___ Provided records ___

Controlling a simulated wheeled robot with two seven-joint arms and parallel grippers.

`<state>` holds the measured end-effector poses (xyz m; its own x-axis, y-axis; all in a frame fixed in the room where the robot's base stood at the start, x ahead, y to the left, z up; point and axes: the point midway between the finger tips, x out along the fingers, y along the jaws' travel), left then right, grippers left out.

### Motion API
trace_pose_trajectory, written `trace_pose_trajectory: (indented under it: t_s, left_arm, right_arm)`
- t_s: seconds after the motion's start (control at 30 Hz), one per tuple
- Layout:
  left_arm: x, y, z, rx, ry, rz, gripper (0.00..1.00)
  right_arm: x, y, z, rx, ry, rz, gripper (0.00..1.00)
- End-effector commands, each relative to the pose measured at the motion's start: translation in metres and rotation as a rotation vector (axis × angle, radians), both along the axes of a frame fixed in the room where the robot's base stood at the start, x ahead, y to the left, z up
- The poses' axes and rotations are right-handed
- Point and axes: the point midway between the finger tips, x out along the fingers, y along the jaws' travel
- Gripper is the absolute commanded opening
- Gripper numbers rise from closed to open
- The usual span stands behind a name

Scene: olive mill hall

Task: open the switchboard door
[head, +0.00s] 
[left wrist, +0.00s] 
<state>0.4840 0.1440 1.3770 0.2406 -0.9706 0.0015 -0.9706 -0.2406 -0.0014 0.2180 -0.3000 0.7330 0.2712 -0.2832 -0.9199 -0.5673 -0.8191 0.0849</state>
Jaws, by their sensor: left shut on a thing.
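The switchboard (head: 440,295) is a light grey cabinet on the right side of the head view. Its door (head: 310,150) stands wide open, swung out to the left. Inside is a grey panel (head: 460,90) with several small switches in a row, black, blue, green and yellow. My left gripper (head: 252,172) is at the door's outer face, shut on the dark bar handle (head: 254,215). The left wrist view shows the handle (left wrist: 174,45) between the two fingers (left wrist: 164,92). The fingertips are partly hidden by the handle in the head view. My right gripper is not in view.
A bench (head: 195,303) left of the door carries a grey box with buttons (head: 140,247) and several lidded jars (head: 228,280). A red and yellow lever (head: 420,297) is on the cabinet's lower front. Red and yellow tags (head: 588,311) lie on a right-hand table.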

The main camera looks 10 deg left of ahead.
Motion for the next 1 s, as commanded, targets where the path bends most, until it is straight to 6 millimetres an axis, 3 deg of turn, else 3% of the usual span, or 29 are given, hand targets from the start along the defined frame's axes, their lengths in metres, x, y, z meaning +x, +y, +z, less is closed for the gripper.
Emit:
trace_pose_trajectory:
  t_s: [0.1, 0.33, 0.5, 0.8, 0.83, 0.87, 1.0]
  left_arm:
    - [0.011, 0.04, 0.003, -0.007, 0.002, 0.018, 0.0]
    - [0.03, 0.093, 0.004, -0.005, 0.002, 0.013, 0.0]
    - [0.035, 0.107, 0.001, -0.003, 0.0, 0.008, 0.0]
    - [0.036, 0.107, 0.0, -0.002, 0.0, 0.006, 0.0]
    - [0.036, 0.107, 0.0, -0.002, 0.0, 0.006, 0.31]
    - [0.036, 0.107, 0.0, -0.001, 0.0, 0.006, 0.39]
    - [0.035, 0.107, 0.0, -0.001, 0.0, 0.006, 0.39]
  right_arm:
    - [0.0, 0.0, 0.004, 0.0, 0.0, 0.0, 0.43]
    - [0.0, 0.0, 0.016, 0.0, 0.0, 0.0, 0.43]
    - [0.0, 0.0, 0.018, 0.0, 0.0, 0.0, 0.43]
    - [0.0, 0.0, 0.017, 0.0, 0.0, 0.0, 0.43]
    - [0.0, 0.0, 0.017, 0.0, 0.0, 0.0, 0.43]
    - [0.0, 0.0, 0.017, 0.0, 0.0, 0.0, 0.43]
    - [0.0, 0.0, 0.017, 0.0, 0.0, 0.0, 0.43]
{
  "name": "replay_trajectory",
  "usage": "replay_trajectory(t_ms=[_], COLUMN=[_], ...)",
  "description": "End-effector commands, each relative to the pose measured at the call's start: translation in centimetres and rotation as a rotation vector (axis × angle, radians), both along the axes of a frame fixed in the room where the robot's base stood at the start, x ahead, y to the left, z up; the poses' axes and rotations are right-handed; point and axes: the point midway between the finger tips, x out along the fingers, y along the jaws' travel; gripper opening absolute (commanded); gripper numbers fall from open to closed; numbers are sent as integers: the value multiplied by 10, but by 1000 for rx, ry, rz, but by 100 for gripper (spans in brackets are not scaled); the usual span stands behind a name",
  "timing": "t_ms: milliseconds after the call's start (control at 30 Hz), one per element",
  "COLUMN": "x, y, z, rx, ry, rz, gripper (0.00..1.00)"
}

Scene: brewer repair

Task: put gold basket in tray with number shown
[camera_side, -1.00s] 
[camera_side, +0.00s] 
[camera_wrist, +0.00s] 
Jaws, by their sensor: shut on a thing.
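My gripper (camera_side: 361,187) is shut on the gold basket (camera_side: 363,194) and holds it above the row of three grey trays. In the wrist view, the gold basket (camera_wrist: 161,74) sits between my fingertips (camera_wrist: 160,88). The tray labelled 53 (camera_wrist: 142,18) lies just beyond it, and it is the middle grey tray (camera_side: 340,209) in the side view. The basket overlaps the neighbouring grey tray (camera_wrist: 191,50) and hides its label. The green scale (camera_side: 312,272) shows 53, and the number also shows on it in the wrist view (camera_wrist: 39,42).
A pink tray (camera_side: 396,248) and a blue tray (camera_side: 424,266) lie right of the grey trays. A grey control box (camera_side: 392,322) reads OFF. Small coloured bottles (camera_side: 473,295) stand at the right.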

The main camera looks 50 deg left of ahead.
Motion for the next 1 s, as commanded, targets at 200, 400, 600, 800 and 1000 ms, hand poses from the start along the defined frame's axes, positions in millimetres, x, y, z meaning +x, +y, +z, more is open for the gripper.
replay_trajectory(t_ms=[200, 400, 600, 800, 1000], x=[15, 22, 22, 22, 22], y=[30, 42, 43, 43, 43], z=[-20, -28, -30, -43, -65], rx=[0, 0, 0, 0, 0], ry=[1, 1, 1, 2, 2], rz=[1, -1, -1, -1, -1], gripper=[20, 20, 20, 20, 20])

___

# Set exercise
Search the listing for the string "absolute". Copy each line where it turns up.

# Written reply
- Gripper is the absolute commanded opening
  "description": "End-effector commands, each relative to the pose measured at the call's start: translation in centimetres and rotation as a rotation vector (axis × angle, radians), both along the axes of a frame fixed in the room where the robot's base stood at the start, x ahead, y to the left, z up; the poses' axes and rotations are right-handed; point and axes: the point midway between the finger tips, x out along the fingers, y along the jaws' travel; gripper opening absolute (commanded); gripper numbers fall from open to closed; numbers are sent as integers: the value multiplied by 10, but by 1000 for rx, ry, rz, but by 100 for gripper (spans in brackets are not scaled); the usual span stands behind a name",

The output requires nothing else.